When our colored hair takes on a brassy color tone, what is happening is that our natural undertones are beginning to show though our color treatment.  Blonde or grey hair has a naturally yellow undertone, while brown hair takes on an orange undertone and brunette or dark hair takes on a red undertone.  Normally, these undertones hide under the surface behind our natural hair color.  However, when a hair colorist bleaches the hair and removes that natural pigment, the undertones become exposed and make themselves apparent.  While color dye is used to hide these undertones, any loss of this dye will make the undertones appear in the hair.  Hence, this explains why those with naturally blonde hair notice yellow patches of brassiness, while brunettes notice reddish patches.  The easiest way to avoid this is to ensure you choose a hair color that isn’t too light or dark in comparison to your natural undertones, which will make any brassiness less noticeable.

Excessive Sun Exposure

It’s no secret that the sun’s UV rays can have a damaging effect on the health of our hair.  Even in untreated hair, UV rays can degrade the hair structure and induce dryness.  In treated hair, this degree of exposure is even greater, and the hair’s cuticle layer can become degraded and leech out hair pigment.  Aside from limiting direct sun exposure to the hair, include an SPF product designed for hair use, such as a hair sunscreen or a hair product with natural SPF ingredients such as coconut oil. 

Chlorine

While we all love a good swim during the hot summer, chlorine can be one of the worst offenders when it comes to tarnishing our color treatments and causing brassy hair.  Like UV rays from the sun, chlorine is extremely drying and damaging to the cuticle, and excess exposure can rapidly strip the hair of its color.  When combined with the effects of the UV rays on a sunny day at the pool, the results can be devastating.  Make sure to avoid spending too much time underwater in a chlorinated pool, and make sure to moisturize the hair heavily before and after swimming with a hair oil or serum.  Additionally, make sure to immediately wash the hair to remove any chlorine and follow-up with a mask or leave-in conditioner.

Harsh Heat Styling

When we style our hair with heated styling tools like a blow-dryer or flat iron, we run the risk of raising the cuticle layer and depleting the hair of the hard-earned hair color.  Limit the amount of exposure to heat styling tools on your hair, and make sure to utilize tools that are designed with infrared and ionic technology.  Additionally, make use of a heat protectant prior to styling your hair, as it will limit any heat damage and add a degree of moisture. 

Excessive Hair Washing

When it comes to color treated hair, too much shampoo is a big no-no!  There’s a reason that newly colored hair can’t be washed within the first 72 hours, as hair washing is an inherently damaging activity that can degrade the cuticle layer.  Even after the first 72 hours, you’ll want to wash the hair as little as possible, and make sure to use a gentle shampoo that lacks harsh ingredients like sulfates.

Treating Brassy Hair

Once you notice your hair has become brassy, all is not lost!  There are still a number of steps you can take to mitigate the brassiness and keep your hair color looking as consistent as possible.

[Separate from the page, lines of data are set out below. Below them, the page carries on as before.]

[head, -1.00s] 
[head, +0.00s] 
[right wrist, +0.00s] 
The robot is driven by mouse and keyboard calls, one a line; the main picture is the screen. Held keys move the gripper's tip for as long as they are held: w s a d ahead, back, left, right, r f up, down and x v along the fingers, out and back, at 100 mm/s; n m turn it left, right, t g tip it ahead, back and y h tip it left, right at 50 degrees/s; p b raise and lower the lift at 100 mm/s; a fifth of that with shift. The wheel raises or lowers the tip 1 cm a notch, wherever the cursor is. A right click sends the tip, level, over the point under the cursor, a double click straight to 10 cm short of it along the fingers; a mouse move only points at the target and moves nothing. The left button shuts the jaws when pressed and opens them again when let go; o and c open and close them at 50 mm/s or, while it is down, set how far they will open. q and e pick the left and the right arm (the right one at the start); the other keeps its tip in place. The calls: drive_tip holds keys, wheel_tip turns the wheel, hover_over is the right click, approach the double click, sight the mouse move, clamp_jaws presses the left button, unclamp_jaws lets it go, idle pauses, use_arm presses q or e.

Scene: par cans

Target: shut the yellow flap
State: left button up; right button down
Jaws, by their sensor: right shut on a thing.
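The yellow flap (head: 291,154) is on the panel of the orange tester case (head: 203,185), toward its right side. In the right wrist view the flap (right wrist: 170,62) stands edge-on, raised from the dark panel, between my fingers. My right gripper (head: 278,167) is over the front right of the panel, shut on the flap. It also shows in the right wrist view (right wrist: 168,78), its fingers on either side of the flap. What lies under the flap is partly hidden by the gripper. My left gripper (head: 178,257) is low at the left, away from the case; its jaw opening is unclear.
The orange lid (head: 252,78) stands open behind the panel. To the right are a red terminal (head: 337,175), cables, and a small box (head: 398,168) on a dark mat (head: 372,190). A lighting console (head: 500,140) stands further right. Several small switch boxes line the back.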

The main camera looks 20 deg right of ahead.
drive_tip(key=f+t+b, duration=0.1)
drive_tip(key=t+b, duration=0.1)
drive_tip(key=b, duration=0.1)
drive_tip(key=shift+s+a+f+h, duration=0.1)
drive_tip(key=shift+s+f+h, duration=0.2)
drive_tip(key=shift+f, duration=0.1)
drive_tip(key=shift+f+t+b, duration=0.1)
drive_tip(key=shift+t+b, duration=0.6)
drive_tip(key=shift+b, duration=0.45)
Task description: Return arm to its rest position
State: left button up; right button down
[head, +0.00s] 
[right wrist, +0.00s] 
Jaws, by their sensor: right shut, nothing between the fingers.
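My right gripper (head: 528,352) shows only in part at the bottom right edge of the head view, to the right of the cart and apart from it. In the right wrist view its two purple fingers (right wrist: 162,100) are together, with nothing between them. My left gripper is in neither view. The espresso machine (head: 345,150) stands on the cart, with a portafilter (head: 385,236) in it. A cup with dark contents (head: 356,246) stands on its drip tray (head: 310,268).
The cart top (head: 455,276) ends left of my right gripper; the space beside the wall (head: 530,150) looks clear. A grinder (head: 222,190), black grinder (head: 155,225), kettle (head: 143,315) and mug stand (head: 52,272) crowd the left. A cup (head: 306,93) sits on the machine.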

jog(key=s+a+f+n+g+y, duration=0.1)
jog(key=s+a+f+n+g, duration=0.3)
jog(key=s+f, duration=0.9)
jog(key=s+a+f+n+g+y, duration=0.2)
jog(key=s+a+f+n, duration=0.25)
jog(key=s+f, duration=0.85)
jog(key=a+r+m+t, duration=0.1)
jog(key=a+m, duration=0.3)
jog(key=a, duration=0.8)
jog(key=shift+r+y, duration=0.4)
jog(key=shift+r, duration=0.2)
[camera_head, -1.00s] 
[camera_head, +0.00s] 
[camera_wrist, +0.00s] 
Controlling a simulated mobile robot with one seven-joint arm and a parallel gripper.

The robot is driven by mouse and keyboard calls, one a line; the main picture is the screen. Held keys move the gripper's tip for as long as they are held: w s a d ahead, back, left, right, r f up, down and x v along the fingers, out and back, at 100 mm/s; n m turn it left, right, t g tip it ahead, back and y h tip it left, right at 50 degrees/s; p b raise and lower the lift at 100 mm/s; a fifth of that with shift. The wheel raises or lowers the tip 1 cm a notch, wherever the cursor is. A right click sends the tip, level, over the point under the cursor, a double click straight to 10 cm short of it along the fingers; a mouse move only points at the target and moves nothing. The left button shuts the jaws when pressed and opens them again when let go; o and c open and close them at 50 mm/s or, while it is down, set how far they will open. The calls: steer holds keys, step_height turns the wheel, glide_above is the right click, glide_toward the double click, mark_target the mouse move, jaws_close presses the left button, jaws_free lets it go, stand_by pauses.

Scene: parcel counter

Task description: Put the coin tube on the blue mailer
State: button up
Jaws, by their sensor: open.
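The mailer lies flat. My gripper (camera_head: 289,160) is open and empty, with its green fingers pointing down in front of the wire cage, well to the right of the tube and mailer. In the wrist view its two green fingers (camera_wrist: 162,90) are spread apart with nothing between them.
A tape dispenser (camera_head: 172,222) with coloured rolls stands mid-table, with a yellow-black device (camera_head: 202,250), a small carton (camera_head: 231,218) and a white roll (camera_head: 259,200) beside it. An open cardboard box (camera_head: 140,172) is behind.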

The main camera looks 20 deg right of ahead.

Utilize Colored Shampoo and Conditioner

Thankfully, there are a number of hair care products that are formulated to deposit dye into the hair that most closely matches your color treatment.  Additionally, there’s a wide range of products with colors such as purple, blue, and green that specifically neutralize the brassy color tones.  For example, green is the opposite color of red on the color wheel and applying a green tone to the hair will help to neutralize any red tones that are peeking through.

Gloss or Toner

Another option is something that your hair stylist can administer to you a few weeks after getting your hair colored.  A lightweight gloss or toner can help to both lock in your color treatment as well as mitigate any color brassiness that may be occurring.  Even without having brassy hair, a gloss or toner is an excellent option for brassy hair prevention and extending the lifespan of your treatment.